**Exercise:**
Copy out all of the material, matching it word for word.

(Stored entries)
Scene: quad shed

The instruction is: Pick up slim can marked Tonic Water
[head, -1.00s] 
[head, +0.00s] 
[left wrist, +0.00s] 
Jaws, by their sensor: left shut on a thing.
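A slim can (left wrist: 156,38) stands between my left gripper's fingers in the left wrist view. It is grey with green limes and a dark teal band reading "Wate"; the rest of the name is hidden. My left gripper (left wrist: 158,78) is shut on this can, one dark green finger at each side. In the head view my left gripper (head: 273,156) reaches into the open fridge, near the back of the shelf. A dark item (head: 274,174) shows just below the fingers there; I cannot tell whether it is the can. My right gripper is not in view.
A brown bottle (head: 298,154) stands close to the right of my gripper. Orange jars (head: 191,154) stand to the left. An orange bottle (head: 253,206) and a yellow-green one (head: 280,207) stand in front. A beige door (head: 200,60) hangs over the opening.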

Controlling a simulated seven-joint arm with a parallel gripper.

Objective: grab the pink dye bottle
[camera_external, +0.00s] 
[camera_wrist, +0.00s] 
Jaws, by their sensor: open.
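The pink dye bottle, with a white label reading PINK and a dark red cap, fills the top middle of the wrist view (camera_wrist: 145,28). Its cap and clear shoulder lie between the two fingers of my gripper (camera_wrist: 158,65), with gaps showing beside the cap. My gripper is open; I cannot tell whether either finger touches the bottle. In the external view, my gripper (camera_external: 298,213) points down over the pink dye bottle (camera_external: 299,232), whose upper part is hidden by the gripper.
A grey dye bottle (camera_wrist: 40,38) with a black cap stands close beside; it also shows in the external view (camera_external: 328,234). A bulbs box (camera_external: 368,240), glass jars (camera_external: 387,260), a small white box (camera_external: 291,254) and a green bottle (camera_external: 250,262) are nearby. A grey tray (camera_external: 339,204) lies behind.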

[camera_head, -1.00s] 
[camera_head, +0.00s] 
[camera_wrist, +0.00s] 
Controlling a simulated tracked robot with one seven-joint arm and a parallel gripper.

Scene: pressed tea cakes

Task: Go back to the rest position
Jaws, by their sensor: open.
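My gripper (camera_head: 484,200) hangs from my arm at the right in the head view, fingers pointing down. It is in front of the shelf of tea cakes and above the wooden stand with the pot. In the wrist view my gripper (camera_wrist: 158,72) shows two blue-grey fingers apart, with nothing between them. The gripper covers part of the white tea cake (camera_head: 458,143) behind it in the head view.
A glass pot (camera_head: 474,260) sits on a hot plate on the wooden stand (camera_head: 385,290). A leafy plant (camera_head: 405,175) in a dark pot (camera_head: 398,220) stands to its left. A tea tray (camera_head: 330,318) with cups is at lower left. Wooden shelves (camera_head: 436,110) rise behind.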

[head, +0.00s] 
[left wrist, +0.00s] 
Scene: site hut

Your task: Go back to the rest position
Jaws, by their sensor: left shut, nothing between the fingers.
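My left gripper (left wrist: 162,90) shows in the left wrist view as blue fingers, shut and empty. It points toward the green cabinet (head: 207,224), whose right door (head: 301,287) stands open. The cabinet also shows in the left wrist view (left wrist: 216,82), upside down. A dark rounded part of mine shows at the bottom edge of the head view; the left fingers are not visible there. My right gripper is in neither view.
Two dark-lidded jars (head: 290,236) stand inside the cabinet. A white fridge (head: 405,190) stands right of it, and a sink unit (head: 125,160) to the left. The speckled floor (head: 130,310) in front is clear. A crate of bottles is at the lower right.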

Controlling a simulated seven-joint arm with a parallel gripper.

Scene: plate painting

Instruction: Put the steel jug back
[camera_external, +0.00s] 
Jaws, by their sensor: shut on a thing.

**Final answer:**
Scene: quad shed

The instruction is: Pick up slim can marked Tonic Water
[head, -1.00s] 
[head, +0.00s] 
[left wrist, +0.00s] 
Jaws, by their sensor: left shut on a thing.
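A slim can (left wrist: 156,38) stands between my left gripper's fingers in the left wrist view. It is grey with green limes and a dark teal band reading "Wate"; the rest of the name is hidden. My left gripper (left wrist: 158,78) is shut on this can, one dark green finger at each side. In the head view my left gripper (head: 273,156) reaches into the open fridge, near the back of the shelf. A dark item (head: 274,174) shows just below the fingers there; I cannot tell whether it is the can. My right gripper is not in view.
A brown bottle (head: 298,154) stands close to the right of my gripper. Orange jars (head: 191,154) stand to the left. An orange bottle (head: 253,206) and a yellow-green one (head: 280,207) stand in front. A beige door (head: 200,60) hangs over the opening.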

Controlling a simulated seven-joint arm with a parallel gripper.

Objective: grab the pink dye bottle
[camera_external, +0.00s] 
[camera_wrist, +0.00s] 
Jaws, by their sensor: open.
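The pink dye bottle, with a white label reading PINK and a dark red cap, fills the top middle of the wrist view (camera_wrist: 145,28). Its cap and clear shoulder lie between the two fingers of my gripper (camera_wrist: 158,65), with gaps showing beside the cap. My gripper is open; I cannot tell whether either finger touches the bottle. In the external view, my gripper (camera_external: 298,213) points down over the pink dye bottle (camera_external: 299,232), whose upper part is hidden by the gripper.
A grey dye bottle (camera_wrist: 40,38) with a black cap stands close beside; it also shows in the external view (camera_external: 328,234). A bulbs box (camera_external: 368,240), glass jars (camera_external: 387,260), a small white box (camera_external: 291,254) and a green bottle (camera_external: 250,262) are nearby. A grey tray (camera_external: 339,204) lies behind.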

[camera_head, -1.00s] 
[camera_head, +0.00s] 
[camera_wrist, +0.00s] 
Controlling a simulated tracked robot with one seven-joint arm and a parallel gripper.

Scene: pressed tea cakes

Task: Go back to the rest position
Jaws, by their sensor: open.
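My gripper (camera_head: 484,200) hangs from my arm at the right in the head view, fingers pointing down. It is in front of the shelf of tea cakes and above the wooden stand with the pot. In the wrist view my gripper (camera_wrist: 158,72) shows two blue-grey fingers apart, with nothing between them. The gripper covers part of the white tea cake (camera_head: 458,143) behind it in the head view.
A glass pot (camera_head: 474,260) sits on a hot plate on the wooden stand (camera_head: 385,290). A leafy plant (camera_head: 405,175) in a dark pot (camera_head: 398,220) stands to its left. A tea tray (camera_head: 330,318) with cups is at lower left. Wooden shelves (camera_head: 436,110) rise behind.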

[head, +0.00s] 
[left wrist, +0.00s] 
Scene: site hut

Your task: Go back to the rest position
Jaws, by their sensor: left shut, nothing between the fingers.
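My left gripper (left wrist: 162,90) shows in the left wrist view as blue fingers, shut and empty. It points toward the green cabinet (head: 207,224), whose right door (head: 301,287) stands open. The cabinet also shows in the left wrist view (left wrist: 216,82), upside down. A dark rounded part of mine shows at the bottom edge of the head view; the left fingers are not visible there. My right gripper is in neither view.
Two dark-lidded jars (head: 290,236) stand inside the cabinet. A white fridge (head: 405,190) stands right of it, and a sink unit (head: 125,160) to the left. The speckled floor (head: 130,310) in front is clear. A crate of bottles is at the lower right.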

Controlling a simulated seven-joint arm with a parallel gripper.

Scene: plate painting

Instruction: Put the steel jug back
[camera_external, +0.00s] 
Jaws, by their sensor: shut on a thing.

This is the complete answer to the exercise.